Dossier Laméca
SURLENDEMAINS DE CYCLONE ET LENDEMAINS D’ÉLECTIONS
Le 27 septembre 1966, la Guadeloupe est frappée d’un violent cyclone qui cause 33 morts, plusieurs centaines de blessés, et 15.000 sans abris. Les vents violents et les pluies d’Inès venus du Sud de l’archipel ont touché plus particulièrement la ville de Pointe-à-Pitre et la côte est de la Guadeloupe. Capesterre est la commune la plus sévèrement sinistrée. Les quartiers populaires nord de Pointe-à-Pitre (Lauricisque, Assainissement) déjà déstructurés par les décasements de la rénovation urbaine sont également durement touchés (article France-Antilles).

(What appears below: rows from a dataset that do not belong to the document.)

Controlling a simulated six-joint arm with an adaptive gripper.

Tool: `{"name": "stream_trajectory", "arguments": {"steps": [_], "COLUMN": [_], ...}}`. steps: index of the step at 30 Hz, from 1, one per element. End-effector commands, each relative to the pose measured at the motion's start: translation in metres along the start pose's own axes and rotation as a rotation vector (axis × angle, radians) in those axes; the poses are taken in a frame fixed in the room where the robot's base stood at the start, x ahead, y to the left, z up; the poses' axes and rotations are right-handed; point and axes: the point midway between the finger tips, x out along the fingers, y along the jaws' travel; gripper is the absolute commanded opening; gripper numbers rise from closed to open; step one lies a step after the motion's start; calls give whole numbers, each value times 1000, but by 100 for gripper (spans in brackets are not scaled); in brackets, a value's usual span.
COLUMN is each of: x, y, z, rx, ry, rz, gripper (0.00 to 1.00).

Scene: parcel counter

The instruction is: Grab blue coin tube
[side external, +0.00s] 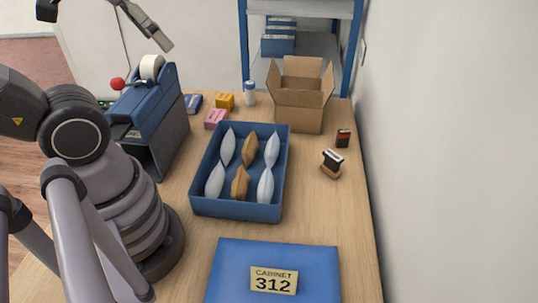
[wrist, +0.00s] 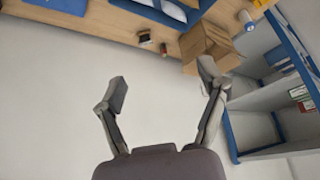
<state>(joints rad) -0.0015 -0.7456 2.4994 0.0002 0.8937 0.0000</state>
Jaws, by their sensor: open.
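A small upright cylinder in white and blue (side external: 250,93) stands at the back of the counter, left of the cardboard box. It is the only tube-like thing I see and seems to be the blue coin tube. It also shows at the upper right of the wrist view (wrist: 247,20). My gripper (wrist: 162,84) is open and empty, its fingers wide apart. In the side view it is partly cut off at the upper left (side external: 105,28), high up and well away from the tube.
An open cardboard box (side external: 296,104) stands beside the tube. Pink (side external: 215,119) and yellow (side external: 225,101) blocks lie nearby. A blue tray (side external: 235,210) holds several pouches.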

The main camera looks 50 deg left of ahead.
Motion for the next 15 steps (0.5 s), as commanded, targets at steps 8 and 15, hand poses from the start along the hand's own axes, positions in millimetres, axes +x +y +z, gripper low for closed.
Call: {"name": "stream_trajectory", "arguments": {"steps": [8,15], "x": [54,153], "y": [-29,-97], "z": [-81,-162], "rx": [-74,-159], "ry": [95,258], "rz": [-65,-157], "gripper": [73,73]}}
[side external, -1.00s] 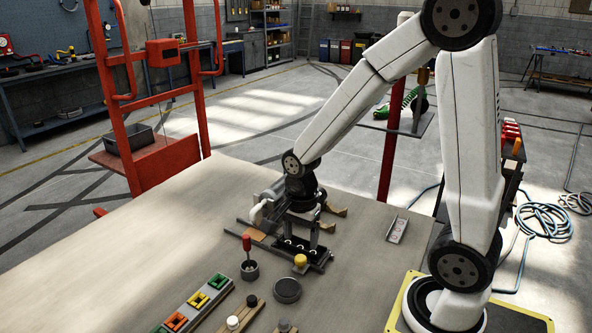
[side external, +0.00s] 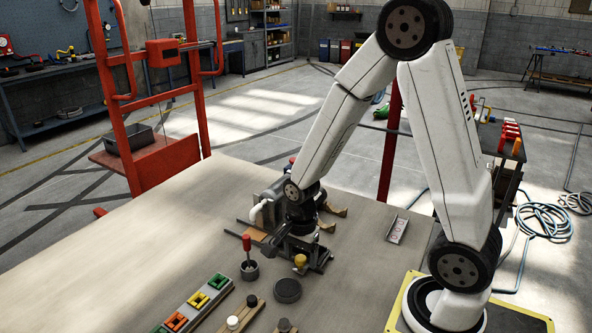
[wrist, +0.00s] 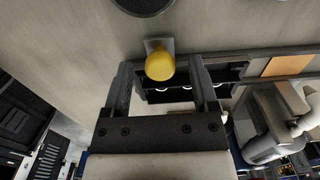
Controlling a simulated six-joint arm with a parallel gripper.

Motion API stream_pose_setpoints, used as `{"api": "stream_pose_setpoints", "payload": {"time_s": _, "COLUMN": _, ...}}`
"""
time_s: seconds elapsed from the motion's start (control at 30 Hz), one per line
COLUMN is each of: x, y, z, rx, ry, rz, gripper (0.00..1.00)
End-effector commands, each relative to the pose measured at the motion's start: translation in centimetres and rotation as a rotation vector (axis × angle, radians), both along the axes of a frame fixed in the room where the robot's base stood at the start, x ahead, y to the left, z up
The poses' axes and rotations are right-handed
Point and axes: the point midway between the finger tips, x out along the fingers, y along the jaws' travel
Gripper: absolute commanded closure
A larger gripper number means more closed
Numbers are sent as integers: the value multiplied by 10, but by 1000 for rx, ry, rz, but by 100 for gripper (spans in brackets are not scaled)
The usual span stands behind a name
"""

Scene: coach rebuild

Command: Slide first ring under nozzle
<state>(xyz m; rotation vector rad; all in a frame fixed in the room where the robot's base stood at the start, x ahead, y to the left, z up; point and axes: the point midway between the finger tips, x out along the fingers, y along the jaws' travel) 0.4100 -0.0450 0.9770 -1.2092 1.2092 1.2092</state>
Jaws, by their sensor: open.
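A yellow knob (side external: 300,260) stands at the near end of a dark slide tray (side external: 319,260). In the wrist view the knob (wrist: 160,66) appears between the two fingers of my gripper (wrist: 161,62). The fingers are apart, and whether they touch the knob I cannot tell. White rings (wrist: 160,88) show partly inside the dark tray, behind the fingers. A white curved nozzle (side external: 257,212) on a grey block stands left of my wrist; it also shows in the wrist view (wrist: 288,134). In the side view my gripper (side external: 282,246) is low over the tray and hides the rings.
A red-handled tool in a small cup (side external: 248,262) and a dark round disc (side external: 287,290) stand nearby. A strip of coloured pieces (side external: 193,301) lies at the front. A small plate (side external: 397,229) lies right. The table's left side is clear.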

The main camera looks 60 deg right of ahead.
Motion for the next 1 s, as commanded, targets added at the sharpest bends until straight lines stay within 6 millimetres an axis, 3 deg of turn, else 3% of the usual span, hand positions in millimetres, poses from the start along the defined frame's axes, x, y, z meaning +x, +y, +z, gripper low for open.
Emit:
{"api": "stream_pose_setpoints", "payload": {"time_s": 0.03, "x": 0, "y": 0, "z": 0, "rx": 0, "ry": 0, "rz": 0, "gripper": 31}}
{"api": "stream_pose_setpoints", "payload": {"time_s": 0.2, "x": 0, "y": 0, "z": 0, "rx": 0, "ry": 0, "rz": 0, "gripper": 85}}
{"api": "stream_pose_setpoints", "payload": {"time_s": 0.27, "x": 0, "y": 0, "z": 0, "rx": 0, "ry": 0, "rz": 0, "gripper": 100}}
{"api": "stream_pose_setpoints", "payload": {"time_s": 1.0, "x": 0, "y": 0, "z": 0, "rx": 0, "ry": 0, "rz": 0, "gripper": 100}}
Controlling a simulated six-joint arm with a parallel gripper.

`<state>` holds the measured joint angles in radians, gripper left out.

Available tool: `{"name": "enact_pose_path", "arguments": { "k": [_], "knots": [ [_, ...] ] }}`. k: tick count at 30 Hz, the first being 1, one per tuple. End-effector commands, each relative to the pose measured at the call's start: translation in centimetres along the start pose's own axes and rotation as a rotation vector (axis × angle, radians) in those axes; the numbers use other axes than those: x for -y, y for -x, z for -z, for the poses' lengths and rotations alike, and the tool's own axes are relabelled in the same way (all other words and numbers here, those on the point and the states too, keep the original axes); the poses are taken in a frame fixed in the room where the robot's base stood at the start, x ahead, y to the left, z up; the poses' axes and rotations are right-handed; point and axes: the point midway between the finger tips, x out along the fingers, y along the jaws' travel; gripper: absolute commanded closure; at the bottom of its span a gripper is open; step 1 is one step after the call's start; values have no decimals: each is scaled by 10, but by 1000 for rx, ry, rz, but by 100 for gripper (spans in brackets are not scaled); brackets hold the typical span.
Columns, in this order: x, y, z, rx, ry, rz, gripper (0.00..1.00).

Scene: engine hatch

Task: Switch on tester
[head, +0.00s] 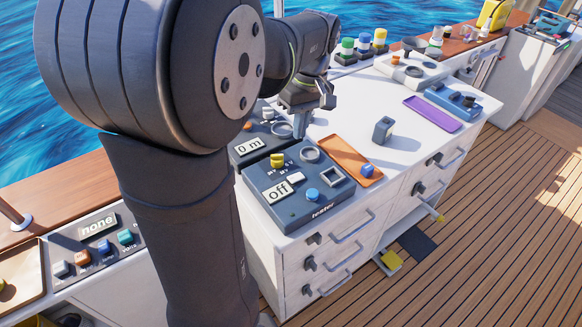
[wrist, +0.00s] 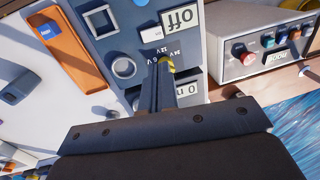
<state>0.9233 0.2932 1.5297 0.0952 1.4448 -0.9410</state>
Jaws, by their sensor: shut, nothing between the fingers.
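The tester (head: 340,195) is a dark blue-grey box at the near end of the white bench top, and its display (head: 278,191) reads "off". On it are a yellow knob (head: 277,160), a white switch (head: 295,177), a blue button (head: 312,194), a round ring (head: 310,154) and a square socket (head: 332,177). My gripper (head: 299,133) is shut and empty, pointing down near the tester's back edge. In the wrist view, my gripper (wrist: 163,64) partly covers the yellow knob (wrist: 171,66); I cannot tell whether they touch. The display (wrist: 180,18) appears upside down there.
A second device with a "0 m" display (head: 249,146) stands directly behind the tester. An orange tray (head: 345,152) with a blue piece lies to its right, near a grey block (head: 383,130) and a purple tray (head: 432,113). A "none" panel (head: 98,225) stands at left.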

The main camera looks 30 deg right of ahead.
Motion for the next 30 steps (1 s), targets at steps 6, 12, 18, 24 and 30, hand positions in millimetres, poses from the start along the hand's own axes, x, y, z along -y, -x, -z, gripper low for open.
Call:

Outre les secours venus de l’Etat et redistribués par les municipalités, l’aide aux victimes vient aussi des organisations politiques nationalistes, notamment du GONG et du CPNJG, qui montent, chacune de leurs côtés des associations d’aide et de coups de main aux sinistrés.
En mars 1967, ce sont les élections législatives qui voient s’opposer frontalement trois des fondateurs historiques du Parti Communiste Guadeloupéen (Hégésippe IBENE, Gerty ARCHIMEDE, Paul LACAVE) aux candidats ralliés au parti gouvernemental UNR UDT (Paul VALENTINO, Gabriel LISETTE, Albertine BACLET).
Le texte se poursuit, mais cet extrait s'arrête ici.